Task to complete -
Reproduce the material exactly, omitting nothing.

Data segment -
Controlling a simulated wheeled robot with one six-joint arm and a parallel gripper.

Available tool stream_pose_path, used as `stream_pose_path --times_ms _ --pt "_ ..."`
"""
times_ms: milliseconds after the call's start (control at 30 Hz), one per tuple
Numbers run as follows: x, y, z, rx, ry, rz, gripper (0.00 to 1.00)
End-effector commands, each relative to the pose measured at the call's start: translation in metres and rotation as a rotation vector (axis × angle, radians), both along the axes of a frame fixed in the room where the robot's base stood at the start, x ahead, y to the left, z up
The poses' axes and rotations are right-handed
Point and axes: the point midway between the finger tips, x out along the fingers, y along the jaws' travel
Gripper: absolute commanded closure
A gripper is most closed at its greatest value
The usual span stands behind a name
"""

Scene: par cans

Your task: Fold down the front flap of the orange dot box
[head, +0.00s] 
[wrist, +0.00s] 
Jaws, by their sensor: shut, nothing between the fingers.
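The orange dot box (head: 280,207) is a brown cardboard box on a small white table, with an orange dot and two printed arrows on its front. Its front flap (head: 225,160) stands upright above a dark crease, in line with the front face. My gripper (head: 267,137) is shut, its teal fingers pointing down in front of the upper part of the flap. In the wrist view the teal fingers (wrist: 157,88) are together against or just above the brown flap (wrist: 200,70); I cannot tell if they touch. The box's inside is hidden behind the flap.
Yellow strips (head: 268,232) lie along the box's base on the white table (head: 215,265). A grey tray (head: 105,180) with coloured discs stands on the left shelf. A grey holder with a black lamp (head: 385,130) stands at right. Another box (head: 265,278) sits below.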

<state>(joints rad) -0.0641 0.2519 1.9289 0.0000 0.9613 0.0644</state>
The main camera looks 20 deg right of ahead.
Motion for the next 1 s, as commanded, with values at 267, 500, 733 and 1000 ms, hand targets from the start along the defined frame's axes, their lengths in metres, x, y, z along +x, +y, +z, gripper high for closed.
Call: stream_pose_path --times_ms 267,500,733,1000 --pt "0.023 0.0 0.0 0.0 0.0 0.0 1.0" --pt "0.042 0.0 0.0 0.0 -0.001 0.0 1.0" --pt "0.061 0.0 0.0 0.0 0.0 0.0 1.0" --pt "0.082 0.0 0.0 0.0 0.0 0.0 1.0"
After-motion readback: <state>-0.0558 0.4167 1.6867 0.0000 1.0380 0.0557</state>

Complete output -
Controlling a simulated wheeled robot with one six-joint arm and a parallel gripper.

Available tool stream_pose_path, used as `stream_pose_path --times_ms _ --pt "_ ..."`
"""
times_ms: milliseconds after the call's start (control at 30 Hz), one per tuple
Numbers run as follows: x, y, z, rx, ry, rz, gripper (0.00 to 1.00)
End-effector commands, each relative to the pose measured at the call's start: translation in metres and rotation as a rotation vector (axis × angle, radians), both along the axes of a frame fixed in the room where the robot's base stood at the start, x ahead, y to the left, z up
The poses' axes and rotations are right-handed
Point and axes: the point midway between the finger tips, x out along the fingers, y along the jaws' travel
Gripper: absolute commanded closure
A gripper is most closed at its greatest value
The usual span stands behind a name
"""

Scene: par cans

Your task: Fold down the front flap of the orange dot box
[head, +0.00s] 
[wrist, +0.00s] 
Jaws, by their sensor: shut, nothing between the fingers.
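The orange dot box (head: 280,207) is a brown cardboard box on a small white table, with an orange dot and two printed arrows on its front. Its front flap (head: 225,160) stands upright above a dark crease, in line with the front face. My gripper (head: 267,137) is shut, its teal fingers pointing down in front of the upper part of the flap. In the wrist view the teal fingers (wrist: 157,88) are together against or just above the brown flap (wrist: 200,70); I cannot tell if they touch. The box's inside is hidden behind the flap.
Yellow strips (head: 268,232) lie along the box's base on the white table (head: 215,265). A grey tray (head: 105,180) with coloured discs stands on the left shelf. A grey holder with a black lamp (head: 385,130) stands at right. Another box (head: 265,278) sits below.

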<state>(joints rad) -0.0641 0.2519 1.9289 0.0000 0.9613 0.0644</state>
The main camera looks 20 deg right of ahead.
Motion for the next 1 s, as commanded, with values at 267, 500, 733 and 1000 ms, hand targets from the start along the defined frame's axes, their lengths in metres, x, y, z along +x, +y, +z, gripper high for closed.
Call: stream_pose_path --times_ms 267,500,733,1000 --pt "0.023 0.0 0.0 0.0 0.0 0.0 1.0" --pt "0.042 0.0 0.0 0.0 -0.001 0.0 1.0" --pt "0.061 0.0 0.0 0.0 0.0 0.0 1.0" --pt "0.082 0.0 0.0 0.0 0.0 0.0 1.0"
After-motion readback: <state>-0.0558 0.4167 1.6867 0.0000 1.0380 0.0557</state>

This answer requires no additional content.